9 Motorola Droid R2D2
Alas, this was a US only device. But I can’t have been the only UK fan of the Star Wars saga who saw this and realised that if it had come to the UK, this really would've been the Droid they’ve been looking for.
Unwrap the handset from a box fashioned to resemble the carbonite that encased Han Solo on Bespin, this special super limited edition gives the Motorola Droid a respray in R2D2 livery. And it really looks a picture.
But it’s the Star Wars themed content that seals the deal, such as R2D2 ringtones and notifications, plus an Empire Strikes Back app with live wallpaper, a trivia game and widgets.
10 Motorola Defy
The "life-proof" Defy is an Android phone that can take a knocking and keep on rocking.
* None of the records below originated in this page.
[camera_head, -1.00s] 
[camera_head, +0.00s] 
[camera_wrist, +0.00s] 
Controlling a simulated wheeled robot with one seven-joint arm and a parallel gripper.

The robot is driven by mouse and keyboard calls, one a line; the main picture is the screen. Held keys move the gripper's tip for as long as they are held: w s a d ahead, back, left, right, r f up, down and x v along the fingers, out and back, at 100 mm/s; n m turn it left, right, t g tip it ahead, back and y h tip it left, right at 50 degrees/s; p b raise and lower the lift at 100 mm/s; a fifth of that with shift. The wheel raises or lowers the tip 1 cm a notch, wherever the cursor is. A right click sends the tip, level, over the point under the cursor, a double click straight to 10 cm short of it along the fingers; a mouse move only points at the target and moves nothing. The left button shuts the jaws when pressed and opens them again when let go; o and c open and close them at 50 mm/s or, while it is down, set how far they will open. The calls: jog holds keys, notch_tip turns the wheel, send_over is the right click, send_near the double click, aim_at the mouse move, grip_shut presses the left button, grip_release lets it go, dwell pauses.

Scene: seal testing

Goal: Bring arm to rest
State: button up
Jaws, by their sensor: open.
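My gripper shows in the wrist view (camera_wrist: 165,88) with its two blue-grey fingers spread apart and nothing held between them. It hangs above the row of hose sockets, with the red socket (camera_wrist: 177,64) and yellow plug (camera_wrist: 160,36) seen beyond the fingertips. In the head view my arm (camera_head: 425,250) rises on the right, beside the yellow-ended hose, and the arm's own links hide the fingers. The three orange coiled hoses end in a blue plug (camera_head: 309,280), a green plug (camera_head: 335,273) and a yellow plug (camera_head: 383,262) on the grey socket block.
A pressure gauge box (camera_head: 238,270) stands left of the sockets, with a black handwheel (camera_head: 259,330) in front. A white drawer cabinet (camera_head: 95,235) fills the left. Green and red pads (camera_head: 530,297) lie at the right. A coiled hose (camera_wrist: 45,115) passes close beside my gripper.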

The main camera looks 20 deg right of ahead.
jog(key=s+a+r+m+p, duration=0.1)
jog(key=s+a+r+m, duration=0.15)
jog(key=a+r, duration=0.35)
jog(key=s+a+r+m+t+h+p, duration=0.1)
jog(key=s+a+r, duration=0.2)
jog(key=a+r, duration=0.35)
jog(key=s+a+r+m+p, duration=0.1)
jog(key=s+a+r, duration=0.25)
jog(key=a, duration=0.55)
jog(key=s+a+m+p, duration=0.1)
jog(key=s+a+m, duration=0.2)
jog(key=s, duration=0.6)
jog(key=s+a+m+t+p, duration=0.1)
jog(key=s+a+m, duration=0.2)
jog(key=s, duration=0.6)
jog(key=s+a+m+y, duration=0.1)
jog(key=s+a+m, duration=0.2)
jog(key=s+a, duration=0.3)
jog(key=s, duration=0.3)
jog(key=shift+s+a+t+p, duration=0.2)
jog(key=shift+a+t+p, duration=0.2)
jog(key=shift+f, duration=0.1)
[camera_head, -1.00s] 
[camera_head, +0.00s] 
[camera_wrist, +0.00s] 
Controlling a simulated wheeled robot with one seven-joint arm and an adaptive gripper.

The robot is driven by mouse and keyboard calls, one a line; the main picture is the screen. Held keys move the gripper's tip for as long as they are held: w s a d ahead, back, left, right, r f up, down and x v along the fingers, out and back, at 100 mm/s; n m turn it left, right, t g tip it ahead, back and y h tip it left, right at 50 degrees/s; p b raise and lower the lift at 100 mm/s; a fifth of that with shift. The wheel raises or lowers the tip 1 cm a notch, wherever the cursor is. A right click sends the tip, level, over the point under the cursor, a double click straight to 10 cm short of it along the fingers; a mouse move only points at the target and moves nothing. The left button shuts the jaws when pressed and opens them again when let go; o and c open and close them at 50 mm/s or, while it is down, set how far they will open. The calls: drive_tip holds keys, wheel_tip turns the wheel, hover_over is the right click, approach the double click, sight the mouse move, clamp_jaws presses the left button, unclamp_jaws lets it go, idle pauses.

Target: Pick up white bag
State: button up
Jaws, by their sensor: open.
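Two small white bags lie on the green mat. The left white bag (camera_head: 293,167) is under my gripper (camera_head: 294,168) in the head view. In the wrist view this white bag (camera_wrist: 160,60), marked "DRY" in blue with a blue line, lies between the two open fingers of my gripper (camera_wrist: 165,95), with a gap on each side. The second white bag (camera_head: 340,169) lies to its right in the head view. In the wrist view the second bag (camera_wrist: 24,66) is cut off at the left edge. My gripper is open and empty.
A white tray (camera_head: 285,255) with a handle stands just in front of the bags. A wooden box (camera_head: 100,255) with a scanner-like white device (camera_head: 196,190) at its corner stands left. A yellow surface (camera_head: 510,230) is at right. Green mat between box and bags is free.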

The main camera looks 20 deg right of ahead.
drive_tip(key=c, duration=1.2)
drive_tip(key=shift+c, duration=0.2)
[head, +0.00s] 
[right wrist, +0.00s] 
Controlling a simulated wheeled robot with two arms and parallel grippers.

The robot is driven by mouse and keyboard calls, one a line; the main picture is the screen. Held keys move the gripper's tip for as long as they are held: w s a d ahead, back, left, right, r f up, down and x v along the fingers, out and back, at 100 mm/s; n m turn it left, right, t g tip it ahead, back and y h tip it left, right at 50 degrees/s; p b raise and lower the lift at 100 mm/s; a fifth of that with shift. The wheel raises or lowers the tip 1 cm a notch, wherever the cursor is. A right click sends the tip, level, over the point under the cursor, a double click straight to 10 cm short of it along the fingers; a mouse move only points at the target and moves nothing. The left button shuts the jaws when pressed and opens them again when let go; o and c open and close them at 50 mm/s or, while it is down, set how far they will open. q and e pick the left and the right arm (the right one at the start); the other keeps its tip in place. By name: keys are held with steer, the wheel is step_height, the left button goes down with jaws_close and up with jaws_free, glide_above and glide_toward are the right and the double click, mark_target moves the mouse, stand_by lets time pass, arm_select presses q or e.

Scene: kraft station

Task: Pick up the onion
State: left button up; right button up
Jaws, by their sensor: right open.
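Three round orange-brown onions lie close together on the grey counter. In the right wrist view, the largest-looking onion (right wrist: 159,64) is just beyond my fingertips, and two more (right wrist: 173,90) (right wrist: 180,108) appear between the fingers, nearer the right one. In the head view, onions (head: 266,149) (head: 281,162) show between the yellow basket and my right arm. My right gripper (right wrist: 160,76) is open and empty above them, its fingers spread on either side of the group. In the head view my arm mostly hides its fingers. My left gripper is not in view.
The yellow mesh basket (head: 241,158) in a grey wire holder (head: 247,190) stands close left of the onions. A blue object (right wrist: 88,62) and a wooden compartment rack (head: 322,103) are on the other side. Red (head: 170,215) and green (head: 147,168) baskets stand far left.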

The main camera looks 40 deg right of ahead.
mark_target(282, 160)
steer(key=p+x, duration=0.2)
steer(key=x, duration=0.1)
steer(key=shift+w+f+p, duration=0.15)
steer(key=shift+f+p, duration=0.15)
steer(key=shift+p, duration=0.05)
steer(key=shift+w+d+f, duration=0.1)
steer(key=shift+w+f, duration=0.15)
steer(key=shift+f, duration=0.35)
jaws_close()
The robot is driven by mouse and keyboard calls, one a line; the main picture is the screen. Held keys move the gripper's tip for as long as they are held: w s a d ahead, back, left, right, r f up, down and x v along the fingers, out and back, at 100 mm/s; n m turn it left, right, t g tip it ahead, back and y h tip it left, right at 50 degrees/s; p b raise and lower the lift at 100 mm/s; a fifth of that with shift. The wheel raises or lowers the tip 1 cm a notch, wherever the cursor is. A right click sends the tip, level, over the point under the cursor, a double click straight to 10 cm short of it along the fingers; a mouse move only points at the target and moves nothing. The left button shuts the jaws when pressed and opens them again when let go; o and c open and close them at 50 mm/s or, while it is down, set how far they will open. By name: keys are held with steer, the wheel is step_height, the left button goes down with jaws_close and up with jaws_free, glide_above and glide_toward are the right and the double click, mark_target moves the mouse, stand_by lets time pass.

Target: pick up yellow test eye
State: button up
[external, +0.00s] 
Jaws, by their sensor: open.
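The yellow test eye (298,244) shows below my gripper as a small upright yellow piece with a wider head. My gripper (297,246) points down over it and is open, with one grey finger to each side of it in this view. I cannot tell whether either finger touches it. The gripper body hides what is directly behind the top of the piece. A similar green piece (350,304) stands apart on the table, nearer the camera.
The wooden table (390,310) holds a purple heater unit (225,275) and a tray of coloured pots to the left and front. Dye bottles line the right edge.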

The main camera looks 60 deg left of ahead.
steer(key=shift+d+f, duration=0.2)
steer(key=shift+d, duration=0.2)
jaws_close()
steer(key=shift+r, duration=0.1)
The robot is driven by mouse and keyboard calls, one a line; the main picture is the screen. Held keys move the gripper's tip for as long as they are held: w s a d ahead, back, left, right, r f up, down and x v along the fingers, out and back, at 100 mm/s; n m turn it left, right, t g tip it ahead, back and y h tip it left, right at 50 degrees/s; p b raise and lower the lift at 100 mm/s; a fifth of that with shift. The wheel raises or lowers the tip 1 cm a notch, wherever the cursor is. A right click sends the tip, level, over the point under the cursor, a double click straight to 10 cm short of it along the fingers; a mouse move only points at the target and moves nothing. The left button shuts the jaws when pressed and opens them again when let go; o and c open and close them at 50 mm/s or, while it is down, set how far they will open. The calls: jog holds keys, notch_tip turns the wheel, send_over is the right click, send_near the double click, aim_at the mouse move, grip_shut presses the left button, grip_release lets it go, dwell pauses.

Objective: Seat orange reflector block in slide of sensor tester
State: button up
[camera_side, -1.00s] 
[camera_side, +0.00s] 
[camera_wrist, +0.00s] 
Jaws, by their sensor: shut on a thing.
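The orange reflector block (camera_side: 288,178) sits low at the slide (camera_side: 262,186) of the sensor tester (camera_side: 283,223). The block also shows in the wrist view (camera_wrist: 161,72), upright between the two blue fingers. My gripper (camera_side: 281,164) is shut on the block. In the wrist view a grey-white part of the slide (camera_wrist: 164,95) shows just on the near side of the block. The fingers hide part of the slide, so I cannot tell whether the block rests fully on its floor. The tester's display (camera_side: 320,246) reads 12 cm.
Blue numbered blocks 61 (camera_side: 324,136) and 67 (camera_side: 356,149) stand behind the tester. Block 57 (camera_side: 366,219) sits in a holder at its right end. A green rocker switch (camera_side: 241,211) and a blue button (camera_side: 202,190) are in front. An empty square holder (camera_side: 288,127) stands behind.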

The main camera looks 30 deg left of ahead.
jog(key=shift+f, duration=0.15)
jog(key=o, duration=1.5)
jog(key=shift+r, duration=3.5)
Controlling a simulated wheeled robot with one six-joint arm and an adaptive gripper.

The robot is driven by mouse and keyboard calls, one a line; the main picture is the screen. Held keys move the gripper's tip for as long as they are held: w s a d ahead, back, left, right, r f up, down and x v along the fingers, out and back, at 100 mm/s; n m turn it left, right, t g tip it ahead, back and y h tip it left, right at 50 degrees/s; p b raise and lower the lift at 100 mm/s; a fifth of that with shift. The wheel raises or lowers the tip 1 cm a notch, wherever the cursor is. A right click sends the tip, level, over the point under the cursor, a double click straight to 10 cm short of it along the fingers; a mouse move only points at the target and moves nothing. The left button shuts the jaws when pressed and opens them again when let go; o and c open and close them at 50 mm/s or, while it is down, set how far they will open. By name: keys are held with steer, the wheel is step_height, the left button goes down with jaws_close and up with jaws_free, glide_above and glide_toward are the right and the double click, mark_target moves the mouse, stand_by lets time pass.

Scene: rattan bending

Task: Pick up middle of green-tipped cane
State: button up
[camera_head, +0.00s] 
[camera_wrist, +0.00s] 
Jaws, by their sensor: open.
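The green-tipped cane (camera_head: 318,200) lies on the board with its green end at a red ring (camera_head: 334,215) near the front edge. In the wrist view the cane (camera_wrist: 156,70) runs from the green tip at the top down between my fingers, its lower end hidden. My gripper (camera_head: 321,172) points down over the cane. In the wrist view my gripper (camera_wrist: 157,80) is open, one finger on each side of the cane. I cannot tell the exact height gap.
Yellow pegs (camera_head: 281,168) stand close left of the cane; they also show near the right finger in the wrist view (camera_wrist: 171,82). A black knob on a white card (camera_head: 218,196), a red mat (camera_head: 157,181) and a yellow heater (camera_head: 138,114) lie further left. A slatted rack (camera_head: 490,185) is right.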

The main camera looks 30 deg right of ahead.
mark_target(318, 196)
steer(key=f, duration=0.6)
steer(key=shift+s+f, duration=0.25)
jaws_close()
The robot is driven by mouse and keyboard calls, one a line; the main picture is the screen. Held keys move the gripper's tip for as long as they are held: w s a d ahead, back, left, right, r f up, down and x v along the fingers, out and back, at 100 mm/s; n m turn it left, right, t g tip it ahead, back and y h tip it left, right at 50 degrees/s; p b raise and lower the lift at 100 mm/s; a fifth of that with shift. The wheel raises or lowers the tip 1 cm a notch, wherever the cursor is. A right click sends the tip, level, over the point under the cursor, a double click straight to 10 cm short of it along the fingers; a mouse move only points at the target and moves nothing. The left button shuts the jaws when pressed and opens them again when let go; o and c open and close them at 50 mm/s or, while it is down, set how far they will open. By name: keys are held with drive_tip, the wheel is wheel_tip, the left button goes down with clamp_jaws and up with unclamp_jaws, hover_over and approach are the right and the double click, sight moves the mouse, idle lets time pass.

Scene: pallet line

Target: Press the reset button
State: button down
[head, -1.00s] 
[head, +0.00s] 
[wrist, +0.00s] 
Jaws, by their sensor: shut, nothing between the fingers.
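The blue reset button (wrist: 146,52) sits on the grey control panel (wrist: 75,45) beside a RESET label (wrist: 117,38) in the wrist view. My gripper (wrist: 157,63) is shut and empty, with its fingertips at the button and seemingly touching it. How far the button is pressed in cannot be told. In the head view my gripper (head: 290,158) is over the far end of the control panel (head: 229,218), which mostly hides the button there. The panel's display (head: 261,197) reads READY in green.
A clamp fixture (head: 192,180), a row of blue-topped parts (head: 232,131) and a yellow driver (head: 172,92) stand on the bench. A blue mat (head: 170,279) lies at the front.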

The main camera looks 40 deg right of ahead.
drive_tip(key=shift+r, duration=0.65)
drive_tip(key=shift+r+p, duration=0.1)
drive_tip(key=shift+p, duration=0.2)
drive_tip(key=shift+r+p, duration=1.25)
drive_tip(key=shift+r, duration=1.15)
With a 3.7-inch WVGA touchscreen fashioned from the same super robust Gorilla Glass that debuted on the iPhone 4 and designed to withstand all manner of drops, this is the Stuart Pearce of the Android smartphone set. It’s also water-resistant thanks to a special waterproof seal that means it can be submerged in water for up to half an hour and come out as good as new.
But is it up to par on the features front, you might ask. It really, really is, as it happens. With a none-too-shabby five-megapixel camera with LED flash, Android 2.1, plus Swype pre-installed for easy touchscreen typing, the Defy is so much more than a mere a tough phone.